With more people using adjustment layers, the History Brush Tool isn’t used as often as it used to be. It is still useful to know how the tool works though, just in case you ever find the need to use it. I’m more likely to use the HB tool in image restoration than anywhere else, but it can do other things – lets have a look at a couple of them here.
After you have performed a change to an image in Photoshop, it becomes a History State – and by default, Photoshop allows 20 history states. So once you hit 21 history states, the first change you did to the image will disappear forever. You can change the amount of History States in Photoshop by going to Preferences and changing the amount. The more History States you choose, the more memory Photoshop will need/use.
You can borrow my image below to practise on if you like, the copyright remains mine etc.,
If your History Palette isn’t visible, go to Window>History to open it. Open my/an image in Photoshop. Lets use the image itself to do some dodging and burning on the flower. You can either press the Y key on your keyboard to bring up the History Brush tool, or go to the side toolbar to open it.

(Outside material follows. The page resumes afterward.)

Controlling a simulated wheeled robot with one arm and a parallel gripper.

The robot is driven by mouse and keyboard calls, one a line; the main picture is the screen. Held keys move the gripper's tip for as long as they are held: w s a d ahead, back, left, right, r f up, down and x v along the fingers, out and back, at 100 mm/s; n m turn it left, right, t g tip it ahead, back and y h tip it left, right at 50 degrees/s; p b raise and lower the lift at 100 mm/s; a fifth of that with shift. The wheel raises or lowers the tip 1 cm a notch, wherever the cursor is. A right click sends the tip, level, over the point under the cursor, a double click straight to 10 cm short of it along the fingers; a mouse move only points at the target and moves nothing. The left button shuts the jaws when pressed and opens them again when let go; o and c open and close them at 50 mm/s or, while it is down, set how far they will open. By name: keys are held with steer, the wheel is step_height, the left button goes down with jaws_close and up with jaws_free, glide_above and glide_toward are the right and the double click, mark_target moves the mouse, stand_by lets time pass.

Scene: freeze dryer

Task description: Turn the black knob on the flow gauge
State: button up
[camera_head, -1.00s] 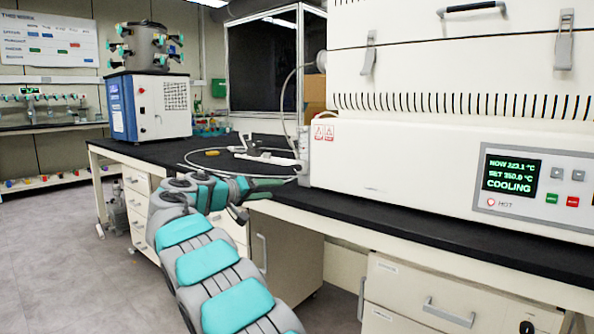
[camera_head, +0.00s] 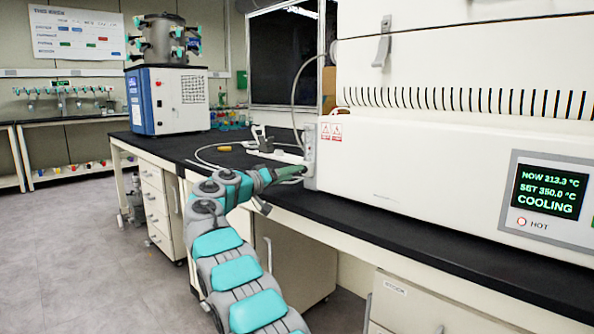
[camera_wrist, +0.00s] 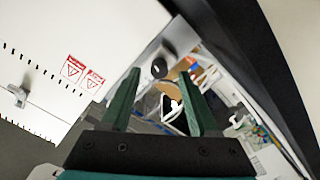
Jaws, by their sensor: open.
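The black knob (camera_wrist: 159,68) shows in the wrist view on a pale body, the flow gauge (camera_wrist: 181,36), ahead of my fingertips. In the head view the gauge (camera_head: 310,150) is a narrow upright block at the left end of the big white furnace; its knob cannot be made out there. My gripper (camera_wrist: 159,73) is open, with its two green fingers on either side of the knob as seen from the wrist. In the head view my gripper (camera_head: 295,172) reaches close to the gauge's lower part. Whether the fingers touch the knob cannot be told.
The white furnace (camera_head: 420,170) stands right of the gauge, with a display reading COOLING. A white stand (camera_head: 262,140) and a cable lie on the black bench (camera_head: 190,148). A blue and white machine (camera_head: 168,100) stands farther left.

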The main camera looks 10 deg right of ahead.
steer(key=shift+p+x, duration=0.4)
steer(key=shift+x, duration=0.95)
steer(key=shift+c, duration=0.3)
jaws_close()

Once you have the History Brush selected, you can use the top toolbar to choose a brush size/type, change the blend mode, opacity and flow. Change the mode to Multiply – Opacity to 25% and leave the flow at 100% (unless you want to change it) Go to the Layers Palette and duplicate the b/ground by dragging it to the new layer icon at the bottom of the layers palette, or pressing Ctrl + J on the keyboard. Go to the History Palette and click in the area at the left of the start image (where the eyball would normally be in the layers palette) See image below.
Now paint on the image in some of the darker areas to give them some more depth. After you have done this – go to the blend mode and change it to Screen, then paint on the lighter areas. You can vary the opacity of the brush as well if you want. Change the blend mode of the history brush to Soft Light and paint over the b/ground to darken it, you can change the opacity of the brush to 100% for this. Try out different blend modes and opacities to see what you can come up with. You can also use different brush tip sizes and shapes. A comparison image is below.
So lets look at other things you can do with the History Brush. Have the image open again and duplicate the layer , go to Filter>Artistic>Paint Daubs and choose something you like. Mine were Brush size 8 – Sharpness 7 and Brush Type simple. Take a snapshot of the image – see image below.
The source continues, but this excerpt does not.